Con riferimento alle semplificazioni di carattere amministrativo-doganale, sia imprese già presenti nella ZES e che le imprese di nuova istituzione godranno della riduzione dei tempi dei procedimenti amministrativi e della possibilità di istituire zone franche nelle ZES, attraverso un’opportuna richiesta e approvazione dell’ente competente.
Dopo aver ricordato alcune storie di ZES di successo, come quelle cinesi e polacche, e tenendo in mente il fallimento della politica industriale degli anni ’80, con la creazione dell’Etna Valley, non ci resta che concludere con un cauto ottimismo: le ZES da sole non fanno miracoli, ma se accompagnate da fermento imprenditoriale, da lavoratori specializzati, da investimenti infrastrutturali e soprattutto da un clima fiscale ed istituzionale favorevole possono far crescere l’intero territorio. Non è chiaro se questo nuovo approccio funzionerà anche in Sicilia.
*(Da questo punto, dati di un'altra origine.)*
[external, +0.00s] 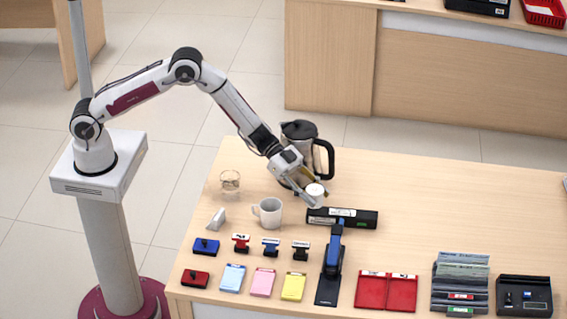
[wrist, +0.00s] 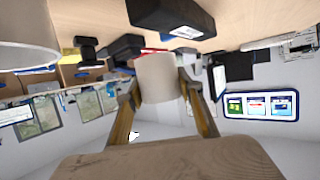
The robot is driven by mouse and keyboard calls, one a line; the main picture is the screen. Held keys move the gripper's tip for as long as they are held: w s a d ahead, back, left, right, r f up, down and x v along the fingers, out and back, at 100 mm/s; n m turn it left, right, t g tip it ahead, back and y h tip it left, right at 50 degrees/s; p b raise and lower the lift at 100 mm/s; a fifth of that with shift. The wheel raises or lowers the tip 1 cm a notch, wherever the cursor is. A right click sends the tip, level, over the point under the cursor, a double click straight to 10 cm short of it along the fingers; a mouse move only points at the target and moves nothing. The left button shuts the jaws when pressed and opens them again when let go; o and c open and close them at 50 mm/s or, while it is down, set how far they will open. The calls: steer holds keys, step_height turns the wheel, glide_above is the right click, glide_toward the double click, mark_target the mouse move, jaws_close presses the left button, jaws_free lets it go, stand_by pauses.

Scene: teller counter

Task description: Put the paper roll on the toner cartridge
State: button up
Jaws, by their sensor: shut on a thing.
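The white paper roll (external: 315,190) is between the fingers of my gripper (external: 313,196), held above the counter. In the wrist view the paper roll (wrist: 159,78) shows as a pale cylinder, with the fingers of my gripper (wrist: 160,92) shut on its two sides. The toner cartridge (external: 342,218) is a long black block with a white label, lying on the counter just right of and below the roll in the external view. In the wrist view the cartridge (wrist: 165,14) shows at the top, apart from the roll.
A steel and black kettle (external: 299,132) stands behind my gripper. A white mug (external: 269,212) and a glass cup (external: 230,181) are to the left. A blue and black stapler (external: 333,262), several stamps and coloured pads lie in front. The counter's right back area (external: 460,195) is clear.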

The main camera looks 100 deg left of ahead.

La creazione di tali zone, infatti, dovrebbe esser accompagnata da una serie di investimenti mirati per favorire il commercio da e per il territorio: buone infrastrutture (stradali, portuali e aeroportuali) saranno fondamentali per l’attrazione di investimenti esteri.
La Sicilia, da un punto di vista infrastrutturale, è la stessa di trent’anni fa. Strade, autostrade e vie di comunicazione vanno implementate; i ponti sono logori nella propria struttura per assenza di manutenzione. Basti pensare al crollo del ponte sull’autostrada Catania-Palermo di cinque anni fa, o allo stato da “cantiere perenne” della nostra rete autostradale.
Vi è la necessità di un atteggiamento positivo ed un approccio manageriale da parte di un’amministrazione pubblica che, ad oggi, in tutti i suoi livelli, si è mostrata incapace di far fronte alle necessità delle imprese che creano valore sul territorio e generano occupazione.
Personalmente, dato l’operato svolto dall’amministrazione pubblica nel nostro territorio negli ultimi trent’anni, ritengo con estrema amarezza che l’avvio di una vera e propria ZES in Sicilia resti esclusivamente un sogno. Spero di sbagliarmi e di venir smentito.